SCIENCE-FICTION — Je suis toujours enthousiaste et curieuse lorsqu’on me met un roman de Veronica Roth entre les mains. En son temps, avant l’adaptation cinéma, Divergent, acheté presque au pif dans un Barnes & Noble de Baton Rouge, m’a enchantée. Mais Marquer les ombres, sa deuxième série, ne m’avait pas convaincue. Qu’en est-il des Élus ?
Ce qui change drastiquement d’avec les deux séries pré-citées, c’est qu’il s’agit-là d’un roman adulte. Les héros tutoient la trentaine, ils ont un bagage plus important que Tris ou Four, ils n’ont ni les mêmes hésitations, ni les mêmes préoccupations. Ça change des éternels adolescents qui sauvent le monde… et c’est d’autant plus intéressant qu’il s’agit justement là d’ex-ados sauveurs du monde : Veronica Roth s’intéresse à cinq individus qui ont combattu un grand méchant pendant leur adolescence dix ans auparavant.
La première partie du roman pose donc la question très souvent inexistante du « et après ? ». Que devient-on quand on a sauvé la planète, après le mot « fin » au générique ? Ce n’est pas forcément très reluisant puisque l’héroïne, Sloane, souffre clairement d’un syndrome de stress post-traumatique. Imaginez si on vous montrait vos héros préférés dix ans après, souffrant d’insomnie et de terreurs nocturnes, obligés de se gaver de Valium ? Ce début de roman est donc particulièrement amer, car au-delà du traumatisme, Sloane n’aime clairement pas sa vie : après avoir été une des « élues » et avoir débarrassé le monde de l’Obscur, Sloane ne rêverait que d’une chose, retourner à l’anonymat, qu’on lui foute la paix, en gros.

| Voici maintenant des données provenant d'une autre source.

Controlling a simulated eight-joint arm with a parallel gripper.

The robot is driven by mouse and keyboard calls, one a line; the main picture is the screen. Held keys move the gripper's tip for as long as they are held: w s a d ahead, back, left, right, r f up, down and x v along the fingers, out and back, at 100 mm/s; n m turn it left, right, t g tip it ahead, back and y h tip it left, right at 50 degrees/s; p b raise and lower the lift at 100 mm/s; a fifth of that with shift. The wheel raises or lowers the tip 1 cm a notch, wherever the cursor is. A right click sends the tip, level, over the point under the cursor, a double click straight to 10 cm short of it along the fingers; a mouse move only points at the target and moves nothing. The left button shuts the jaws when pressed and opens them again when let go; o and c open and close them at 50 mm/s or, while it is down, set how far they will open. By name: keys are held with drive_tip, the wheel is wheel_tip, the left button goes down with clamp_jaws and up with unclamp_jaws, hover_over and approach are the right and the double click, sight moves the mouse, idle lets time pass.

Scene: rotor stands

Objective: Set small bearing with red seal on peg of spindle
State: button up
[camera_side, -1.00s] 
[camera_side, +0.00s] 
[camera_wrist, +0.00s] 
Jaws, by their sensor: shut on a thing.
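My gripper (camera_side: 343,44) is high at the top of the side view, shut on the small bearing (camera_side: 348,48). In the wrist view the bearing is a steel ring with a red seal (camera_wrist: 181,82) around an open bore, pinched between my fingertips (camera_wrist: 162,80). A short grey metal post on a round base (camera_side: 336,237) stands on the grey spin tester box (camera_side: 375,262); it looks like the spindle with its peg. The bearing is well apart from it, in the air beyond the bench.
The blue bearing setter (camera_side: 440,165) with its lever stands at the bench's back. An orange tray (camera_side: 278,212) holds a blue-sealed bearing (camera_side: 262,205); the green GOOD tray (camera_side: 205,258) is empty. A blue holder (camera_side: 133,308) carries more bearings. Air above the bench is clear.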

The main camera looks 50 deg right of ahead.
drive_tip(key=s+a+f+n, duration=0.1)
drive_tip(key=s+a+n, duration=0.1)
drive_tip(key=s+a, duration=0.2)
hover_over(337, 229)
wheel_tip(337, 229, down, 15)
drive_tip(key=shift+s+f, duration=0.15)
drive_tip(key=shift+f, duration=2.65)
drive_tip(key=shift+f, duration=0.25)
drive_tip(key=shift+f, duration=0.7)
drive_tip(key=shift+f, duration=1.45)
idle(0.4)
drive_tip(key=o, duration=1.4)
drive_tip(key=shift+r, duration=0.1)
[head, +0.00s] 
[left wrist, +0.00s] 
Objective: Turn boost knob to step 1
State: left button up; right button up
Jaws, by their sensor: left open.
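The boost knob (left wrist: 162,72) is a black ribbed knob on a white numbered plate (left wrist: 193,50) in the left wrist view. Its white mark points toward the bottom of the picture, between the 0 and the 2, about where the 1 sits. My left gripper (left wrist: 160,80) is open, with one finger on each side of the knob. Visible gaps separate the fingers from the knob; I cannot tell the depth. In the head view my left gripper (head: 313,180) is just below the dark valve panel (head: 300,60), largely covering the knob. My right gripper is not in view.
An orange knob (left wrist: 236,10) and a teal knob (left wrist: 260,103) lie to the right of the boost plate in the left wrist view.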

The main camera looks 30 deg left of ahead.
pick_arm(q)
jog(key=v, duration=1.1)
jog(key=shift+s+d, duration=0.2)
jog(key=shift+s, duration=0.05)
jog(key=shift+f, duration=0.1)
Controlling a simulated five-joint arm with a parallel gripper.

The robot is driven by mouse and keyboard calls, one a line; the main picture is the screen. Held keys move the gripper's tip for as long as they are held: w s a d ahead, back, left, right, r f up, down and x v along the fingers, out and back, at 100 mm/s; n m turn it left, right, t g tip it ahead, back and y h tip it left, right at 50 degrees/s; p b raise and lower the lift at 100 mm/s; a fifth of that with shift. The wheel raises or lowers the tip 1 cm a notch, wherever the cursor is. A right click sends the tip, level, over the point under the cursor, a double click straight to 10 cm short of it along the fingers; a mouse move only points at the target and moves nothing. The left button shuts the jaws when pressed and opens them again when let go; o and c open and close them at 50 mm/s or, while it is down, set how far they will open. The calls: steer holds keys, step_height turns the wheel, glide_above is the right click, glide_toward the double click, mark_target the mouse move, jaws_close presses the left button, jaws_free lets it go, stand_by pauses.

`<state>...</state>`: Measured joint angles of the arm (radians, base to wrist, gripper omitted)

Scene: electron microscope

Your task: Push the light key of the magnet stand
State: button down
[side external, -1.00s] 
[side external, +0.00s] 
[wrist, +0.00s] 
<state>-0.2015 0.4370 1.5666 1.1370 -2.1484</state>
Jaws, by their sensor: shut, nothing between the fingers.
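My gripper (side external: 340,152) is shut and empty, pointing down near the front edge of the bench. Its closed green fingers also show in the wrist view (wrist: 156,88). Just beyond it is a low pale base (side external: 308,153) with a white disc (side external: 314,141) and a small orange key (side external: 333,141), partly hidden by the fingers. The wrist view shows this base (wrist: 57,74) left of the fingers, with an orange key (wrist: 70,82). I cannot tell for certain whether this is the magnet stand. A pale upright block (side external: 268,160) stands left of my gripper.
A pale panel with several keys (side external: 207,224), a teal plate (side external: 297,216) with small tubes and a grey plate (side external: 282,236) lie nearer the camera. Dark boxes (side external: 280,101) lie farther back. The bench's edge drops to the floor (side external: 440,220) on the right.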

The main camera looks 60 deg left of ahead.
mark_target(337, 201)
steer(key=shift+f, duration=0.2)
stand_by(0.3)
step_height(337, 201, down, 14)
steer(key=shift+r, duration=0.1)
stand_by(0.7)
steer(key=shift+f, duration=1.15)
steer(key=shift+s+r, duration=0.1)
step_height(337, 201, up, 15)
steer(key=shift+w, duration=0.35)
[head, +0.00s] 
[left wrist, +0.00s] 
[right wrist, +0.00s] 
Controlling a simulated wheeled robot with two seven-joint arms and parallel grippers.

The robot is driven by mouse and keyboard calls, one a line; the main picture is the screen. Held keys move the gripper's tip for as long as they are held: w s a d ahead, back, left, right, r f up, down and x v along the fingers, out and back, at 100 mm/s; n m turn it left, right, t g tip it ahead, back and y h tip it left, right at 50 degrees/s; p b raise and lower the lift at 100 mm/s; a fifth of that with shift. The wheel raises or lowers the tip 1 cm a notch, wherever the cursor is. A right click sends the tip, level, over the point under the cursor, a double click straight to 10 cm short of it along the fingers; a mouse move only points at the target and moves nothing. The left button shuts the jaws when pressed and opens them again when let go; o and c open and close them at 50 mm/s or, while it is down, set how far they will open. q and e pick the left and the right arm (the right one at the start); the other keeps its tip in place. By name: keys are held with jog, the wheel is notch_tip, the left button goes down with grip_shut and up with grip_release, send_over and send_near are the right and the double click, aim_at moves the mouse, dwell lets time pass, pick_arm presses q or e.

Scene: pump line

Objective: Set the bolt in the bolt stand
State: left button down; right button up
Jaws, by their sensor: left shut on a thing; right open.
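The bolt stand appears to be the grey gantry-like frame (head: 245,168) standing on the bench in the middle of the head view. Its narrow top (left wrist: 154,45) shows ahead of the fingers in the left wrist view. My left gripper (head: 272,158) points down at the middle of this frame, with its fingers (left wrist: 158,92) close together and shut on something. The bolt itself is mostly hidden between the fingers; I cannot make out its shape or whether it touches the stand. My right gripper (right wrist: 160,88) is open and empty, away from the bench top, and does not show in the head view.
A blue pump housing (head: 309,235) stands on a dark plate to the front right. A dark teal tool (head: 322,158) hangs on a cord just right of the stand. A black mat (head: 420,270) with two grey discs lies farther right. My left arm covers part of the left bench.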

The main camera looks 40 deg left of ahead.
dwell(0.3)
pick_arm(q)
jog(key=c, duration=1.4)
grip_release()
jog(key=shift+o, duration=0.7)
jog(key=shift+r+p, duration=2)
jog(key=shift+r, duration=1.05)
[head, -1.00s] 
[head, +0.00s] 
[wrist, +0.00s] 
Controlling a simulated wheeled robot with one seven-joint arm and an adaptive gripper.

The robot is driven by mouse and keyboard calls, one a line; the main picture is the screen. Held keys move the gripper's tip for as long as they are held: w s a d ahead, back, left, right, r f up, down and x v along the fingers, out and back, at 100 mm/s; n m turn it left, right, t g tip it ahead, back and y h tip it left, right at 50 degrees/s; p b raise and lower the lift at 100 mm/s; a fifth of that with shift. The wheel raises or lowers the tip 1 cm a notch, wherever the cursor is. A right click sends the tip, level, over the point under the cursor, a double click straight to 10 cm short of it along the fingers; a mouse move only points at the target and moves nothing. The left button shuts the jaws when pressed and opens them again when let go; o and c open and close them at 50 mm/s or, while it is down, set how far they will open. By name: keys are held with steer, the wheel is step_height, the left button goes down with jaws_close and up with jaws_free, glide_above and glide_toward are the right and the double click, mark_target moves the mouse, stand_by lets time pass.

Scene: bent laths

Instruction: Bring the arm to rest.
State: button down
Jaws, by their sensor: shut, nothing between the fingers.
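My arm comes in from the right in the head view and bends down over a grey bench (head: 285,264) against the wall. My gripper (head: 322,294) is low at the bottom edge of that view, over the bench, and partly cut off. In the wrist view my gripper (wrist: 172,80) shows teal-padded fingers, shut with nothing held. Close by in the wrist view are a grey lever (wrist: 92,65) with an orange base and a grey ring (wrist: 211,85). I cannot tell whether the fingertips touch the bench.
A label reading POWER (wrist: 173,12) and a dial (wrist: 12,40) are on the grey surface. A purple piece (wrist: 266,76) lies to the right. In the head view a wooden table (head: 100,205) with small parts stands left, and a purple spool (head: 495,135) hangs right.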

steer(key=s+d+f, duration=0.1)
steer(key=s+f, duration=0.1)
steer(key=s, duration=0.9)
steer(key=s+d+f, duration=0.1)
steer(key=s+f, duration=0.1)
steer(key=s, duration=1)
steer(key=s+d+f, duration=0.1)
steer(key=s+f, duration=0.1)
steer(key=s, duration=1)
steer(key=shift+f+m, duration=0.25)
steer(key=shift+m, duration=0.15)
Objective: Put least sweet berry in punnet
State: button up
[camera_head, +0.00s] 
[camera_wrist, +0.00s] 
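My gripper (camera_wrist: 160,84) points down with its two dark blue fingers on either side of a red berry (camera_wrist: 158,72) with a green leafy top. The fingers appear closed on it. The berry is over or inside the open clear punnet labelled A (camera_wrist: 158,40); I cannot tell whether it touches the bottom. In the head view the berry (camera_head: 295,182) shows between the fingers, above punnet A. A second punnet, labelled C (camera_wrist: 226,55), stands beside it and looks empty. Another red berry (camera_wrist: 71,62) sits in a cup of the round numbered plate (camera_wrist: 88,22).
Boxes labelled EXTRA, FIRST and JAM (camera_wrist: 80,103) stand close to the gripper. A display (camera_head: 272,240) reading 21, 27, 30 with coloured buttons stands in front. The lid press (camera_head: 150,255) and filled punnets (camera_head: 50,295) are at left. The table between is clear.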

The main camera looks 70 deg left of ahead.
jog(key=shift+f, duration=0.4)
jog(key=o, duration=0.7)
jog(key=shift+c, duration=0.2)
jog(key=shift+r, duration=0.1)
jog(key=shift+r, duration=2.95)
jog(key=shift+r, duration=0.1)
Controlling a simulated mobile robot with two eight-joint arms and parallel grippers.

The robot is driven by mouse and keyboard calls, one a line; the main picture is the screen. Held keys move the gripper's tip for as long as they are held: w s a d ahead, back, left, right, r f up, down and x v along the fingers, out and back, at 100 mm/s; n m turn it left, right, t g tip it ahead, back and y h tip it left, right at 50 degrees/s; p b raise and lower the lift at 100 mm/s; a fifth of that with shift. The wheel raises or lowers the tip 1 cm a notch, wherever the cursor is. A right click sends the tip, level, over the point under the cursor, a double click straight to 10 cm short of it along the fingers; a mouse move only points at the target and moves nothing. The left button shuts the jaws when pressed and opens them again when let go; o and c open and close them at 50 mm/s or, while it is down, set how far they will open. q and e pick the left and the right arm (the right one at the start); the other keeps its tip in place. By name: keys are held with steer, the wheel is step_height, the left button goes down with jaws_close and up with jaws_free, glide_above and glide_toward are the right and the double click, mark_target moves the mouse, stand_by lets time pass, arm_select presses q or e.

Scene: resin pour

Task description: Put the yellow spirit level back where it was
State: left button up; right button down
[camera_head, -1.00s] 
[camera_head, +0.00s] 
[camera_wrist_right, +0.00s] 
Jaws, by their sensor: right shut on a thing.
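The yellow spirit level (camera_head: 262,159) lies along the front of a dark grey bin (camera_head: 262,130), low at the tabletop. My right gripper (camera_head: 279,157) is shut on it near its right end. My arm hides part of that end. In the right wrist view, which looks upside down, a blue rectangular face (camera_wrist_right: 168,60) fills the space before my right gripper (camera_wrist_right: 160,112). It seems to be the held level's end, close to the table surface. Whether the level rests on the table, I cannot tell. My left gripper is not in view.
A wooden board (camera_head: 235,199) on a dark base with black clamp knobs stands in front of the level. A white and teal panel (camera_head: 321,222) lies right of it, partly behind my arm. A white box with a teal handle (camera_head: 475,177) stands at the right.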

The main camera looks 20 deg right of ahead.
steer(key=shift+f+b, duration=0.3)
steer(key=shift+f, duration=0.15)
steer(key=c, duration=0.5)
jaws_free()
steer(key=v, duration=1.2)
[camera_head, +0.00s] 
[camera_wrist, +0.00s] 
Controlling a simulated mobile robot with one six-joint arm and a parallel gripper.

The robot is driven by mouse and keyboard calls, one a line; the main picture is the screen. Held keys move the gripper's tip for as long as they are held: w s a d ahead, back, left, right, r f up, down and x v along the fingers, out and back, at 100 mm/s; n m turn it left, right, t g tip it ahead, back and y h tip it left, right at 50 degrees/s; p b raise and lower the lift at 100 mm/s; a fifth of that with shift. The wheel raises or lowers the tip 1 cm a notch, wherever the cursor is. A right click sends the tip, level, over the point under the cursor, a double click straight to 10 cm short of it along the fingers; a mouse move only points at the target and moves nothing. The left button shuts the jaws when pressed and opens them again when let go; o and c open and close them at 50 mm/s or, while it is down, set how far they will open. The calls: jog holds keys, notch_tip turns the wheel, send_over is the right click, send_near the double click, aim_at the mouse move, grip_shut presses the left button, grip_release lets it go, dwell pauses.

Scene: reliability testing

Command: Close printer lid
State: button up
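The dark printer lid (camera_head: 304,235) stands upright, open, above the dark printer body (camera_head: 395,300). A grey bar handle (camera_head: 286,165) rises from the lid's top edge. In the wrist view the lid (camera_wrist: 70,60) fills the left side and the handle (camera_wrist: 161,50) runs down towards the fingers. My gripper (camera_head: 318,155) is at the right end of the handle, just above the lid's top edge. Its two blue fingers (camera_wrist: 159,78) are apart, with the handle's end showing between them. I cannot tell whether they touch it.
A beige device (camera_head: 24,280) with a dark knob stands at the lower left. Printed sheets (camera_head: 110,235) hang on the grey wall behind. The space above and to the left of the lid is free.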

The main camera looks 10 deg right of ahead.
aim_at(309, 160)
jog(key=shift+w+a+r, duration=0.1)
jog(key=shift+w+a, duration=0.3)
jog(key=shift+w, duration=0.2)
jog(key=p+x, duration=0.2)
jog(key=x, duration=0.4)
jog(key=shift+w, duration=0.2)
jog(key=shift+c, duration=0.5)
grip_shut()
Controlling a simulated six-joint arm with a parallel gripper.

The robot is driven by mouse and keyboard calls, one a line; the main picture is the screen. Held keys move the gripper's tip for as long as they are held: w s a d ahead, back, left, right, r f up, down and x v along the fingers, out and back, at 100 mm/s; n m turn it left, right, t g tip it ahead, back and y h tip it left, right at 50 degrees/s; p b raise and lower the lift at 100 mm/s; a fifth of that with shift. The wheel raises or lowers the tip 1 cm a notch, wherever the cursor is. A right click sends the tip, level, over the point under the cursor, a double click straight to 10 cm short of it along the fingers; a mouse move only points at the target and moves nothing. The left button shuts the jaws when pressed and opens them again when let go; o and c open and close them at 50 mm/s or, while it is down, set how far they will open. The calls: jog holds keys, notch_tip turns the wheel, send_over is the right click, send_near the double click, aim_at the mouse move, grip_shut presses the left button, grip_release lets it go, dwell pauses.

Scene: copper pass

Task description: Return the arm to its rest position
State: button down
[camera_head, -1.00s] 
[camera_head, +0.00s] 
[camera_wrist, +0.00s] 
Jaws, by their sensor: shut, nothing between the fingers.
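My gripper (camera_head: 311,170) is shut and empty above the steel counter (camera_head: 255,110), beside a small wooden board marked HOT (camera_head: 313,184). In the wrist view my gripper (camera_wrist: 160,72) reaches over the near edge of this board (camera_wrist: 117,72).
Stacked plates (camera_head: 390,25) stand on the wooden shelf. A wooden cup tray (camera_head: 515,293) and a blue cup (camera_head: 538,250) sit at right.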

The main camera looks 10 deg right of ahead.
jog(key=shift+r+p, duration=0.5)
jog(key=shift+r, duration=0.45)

Or, là voilà, comme ses comparses devenue une célébrité avec tout ce que cela entraîne : les articles insultants, les paparazzis, l’impossibilité de sortir sans se faire repérer aussitôt, l’impression permanente d’être jugée par tout le monde… Comme dans The Effigies de Sarah Raughley, les sauveurs du monde sont des stars comme les autres, avec contrats de pub et inauguration de lieux publics à la clé… C’est un brin cynique mais intéressant et pertinent.
La deuxième partie fait brusquement sortir l’intrigue de ses rails puisque nos héros sont brutalement sortis de leur quotidien pour une nouvelle mission de sauvetage. Mais il n’est pas aisé de reconstituer une équipe après dix ans de calme, après le ressentiment et l’amertume. Veronica Roth m’a surprise avec cette direction donnée au roman, puisqu’elle joue avec un des concepts de SF les plus féconds qui soient… mais je ne vous en dirai pas plus pour ne pas déflorer l’intrigue.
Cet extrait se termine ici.